Hell Hath No Fury
With fire and brimstone out of fashion, modern thinking says the netherworld isn't so hot after all
That is not to say that no one thinks of hell as a place of literal fire and agony anymore. This is still, after all, the predominant view in evangelical Protestantism and in some conservative corners of Catholicism. "Hell isn't something we celebrate," says Mohler of the Southern Baptist seminary. "It's simply a fact of Scripture to which we must speak." To play down hell and other harsh doctrines of the Christian faith, adds the Rev. Tim Keller, pastor of Redeemer Presbyterian Church in New York City, "does irreparable damage to our deepest comforts--our understanding of God's grace and love and of our human dignity and value to him. To preach the good news, we must [also] preach the bad."
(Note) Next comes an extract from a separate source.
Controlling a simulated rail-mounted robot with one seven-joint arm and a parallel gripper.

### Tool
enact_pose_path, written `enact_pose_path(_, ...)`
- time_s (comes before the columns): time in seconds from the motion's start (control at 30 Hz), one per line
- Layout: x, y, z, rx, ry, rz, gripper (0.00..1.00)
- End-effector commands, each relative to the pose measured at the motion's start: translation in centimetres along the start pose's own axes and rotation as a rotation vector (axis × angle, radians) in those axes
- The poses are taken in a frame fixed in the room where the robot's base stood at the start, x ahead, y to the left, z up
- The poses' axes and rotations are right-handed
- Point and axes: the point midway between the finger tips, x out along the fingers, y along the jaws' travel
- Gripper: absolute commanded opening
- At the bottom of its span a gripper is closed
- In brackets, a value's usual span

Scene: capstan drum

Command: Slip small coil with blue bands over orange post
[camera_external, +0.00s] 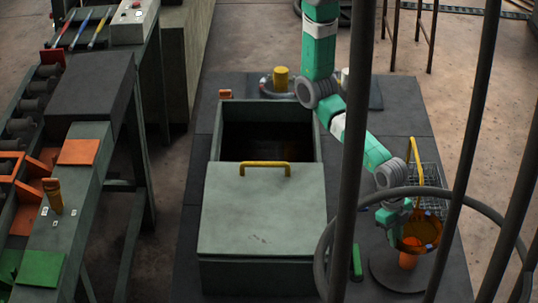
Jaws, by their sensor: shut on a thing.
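My gripper (395,217) is at the right, reaching down from above, and is shut on a small copper-orange coil (436,239). The coil hangs tilted on the right side of the fingers. Its blue bands are too small to make out clearly. An orange post (408,260) stands on a round dark base (383,274) directly below the coil. The coil overlaps the top of the post in this view, so I cannot tell whether it is around the post or only above it.
A large grey hoop (468,200) and dark upright bars (352,150) cross in front of my gripper. A wire basket (430,180) with a yellow handle stands behind it. A green-grey chest (262,222) is at the left. A yellow post (281,77) stands at the back.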

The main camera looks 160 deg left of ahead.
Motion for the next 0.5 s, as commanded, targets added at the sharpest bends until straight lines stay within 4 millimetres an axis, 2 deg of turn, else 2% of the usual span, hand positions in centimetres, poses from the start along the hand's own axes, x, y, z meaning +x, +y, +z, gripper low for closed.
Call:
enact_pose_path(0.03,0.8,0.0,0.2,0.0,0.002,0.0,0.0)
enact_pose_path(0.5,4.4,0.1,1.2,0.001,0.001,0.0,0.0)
At the same time, not all who believe in the reality of the fires of hell accept the view that hell's agonies are everlasting. A small but growing number of conservative theologians are promoting a third position: that the end of the wicked is destruction, not eternal suffering. Evangelical scholars such as Clark H. Pinnock, theology professor at McMaster Divinity College in Hamilton, Ontario; John R. W. Stott, founder of the London Institute for Contemporary Christianity; and Philip E. Hughes, a noted Anglican clergyman and author, contend that those who ultimately reject God will simply be put out of existence in the "consuming fire" of hell.
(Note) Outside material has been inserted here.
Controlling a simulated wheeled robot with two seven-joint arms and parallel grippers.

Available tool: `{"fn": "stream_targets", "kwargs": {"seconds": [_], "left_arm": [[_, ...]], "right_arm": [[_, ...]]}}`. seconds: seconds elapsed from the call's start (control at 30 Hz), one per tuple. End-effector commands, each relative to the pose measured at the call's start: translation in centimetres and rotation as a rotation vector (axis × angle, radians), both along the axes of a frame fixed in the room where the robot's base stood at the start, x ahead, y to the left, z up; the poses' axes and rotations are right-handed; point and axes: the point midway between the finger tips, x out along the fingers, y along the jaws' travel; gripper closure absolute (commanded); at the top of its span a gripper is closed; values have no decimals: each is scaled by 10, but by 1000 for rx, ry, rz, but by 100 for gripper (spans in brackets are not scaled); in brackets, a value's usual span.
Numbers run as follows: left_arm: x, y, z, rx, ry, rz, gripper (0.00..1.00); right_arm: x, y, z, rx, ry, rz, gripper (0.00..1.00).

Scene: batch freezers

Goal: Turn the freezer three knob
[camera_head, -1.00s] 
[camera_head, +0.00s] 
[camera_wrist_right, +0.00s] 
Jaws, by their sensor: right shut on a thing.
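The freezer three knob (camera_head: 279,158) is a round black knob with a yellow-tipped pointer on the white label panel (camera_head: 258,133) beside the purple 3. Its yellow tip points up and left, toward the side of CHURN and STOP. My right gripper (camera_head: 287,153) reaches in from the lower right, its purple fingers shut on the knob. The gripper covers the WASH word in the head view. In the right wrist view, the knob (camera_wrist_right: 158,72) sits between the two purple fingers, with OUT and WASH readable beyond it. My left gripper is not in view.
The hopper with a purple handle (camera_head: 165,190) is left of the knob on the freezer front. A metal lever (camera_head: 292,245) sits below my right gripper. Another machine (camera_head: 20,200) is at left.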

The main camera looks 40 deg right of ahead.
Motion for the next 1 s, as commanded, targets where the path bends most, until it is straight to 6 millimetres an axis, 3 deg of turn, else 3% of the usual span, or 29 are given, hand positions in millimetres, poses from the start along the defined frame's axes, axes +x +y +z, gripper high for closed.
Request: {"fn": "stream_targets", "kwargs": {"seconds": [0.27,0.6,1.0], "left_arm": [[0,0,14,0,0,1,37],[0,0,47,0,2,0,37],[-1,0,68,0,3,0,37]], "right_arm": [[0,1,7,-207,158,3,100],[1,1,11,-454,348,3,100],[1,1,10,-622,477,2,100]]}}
Dead and gone. Proponents of this theory, called "annihilationism," argue that the traditional belief in unending torment is based more on pagan philosophy than on a correct understanding of Scripture. They base their belief on New Testament passages that warn of "eternal destruction" (2 Thessalonians 1:9) and "the second death" (Revelation 20:14) for those who reject God, and on the Hebrew prophet Ezekiel's admonition that "the soul that sins shall die" (Ezekiel 18:4). They also raise ethical arguments. "How can Christians possibly project a deity of such cruelty and vindictiveness" as to inflict "everlasting torture upon his creatures, however sinful they may have been?" asks Pinnock in the Criswell Theological Review. A God who would do such a thing, Pinnock argues, is "more nearly like Satan than like God." Stott observes that in biblical imagery, fire's main function is to destroy and that while the fire of hell may be eternal and unquenchable, "it would be very odd if what is thrown into it proves indestructible." And Hughes argues that the traditional belief in unending punishment is linked to the Greek notion of the innate immortality of the soul--a belief he says is based more on Plato than on the Bible. "The immortality of which the Christian is assured is not inherent in himself or in his soul but is bestowed by God," says Hughes. He notes Jesus's admonition in Matthew 10:28 not to fear men, who can kill only the body, but rather God, "who can destroy both soul and body in hell."
Defenders of the traditional view disagree, citing biblical passages that refer to hell as a place of "everlasting punishment" where there will be be "weeping and gnashing of teeth." Those descriptions, says Prof. Robert A. Peterson of Covenant Theological Seminary in St. Louis, in his book Hell on Trial, signify "extreme suffering and remorse. . . . It is not possible for those annihilated to cry and grind their teeth."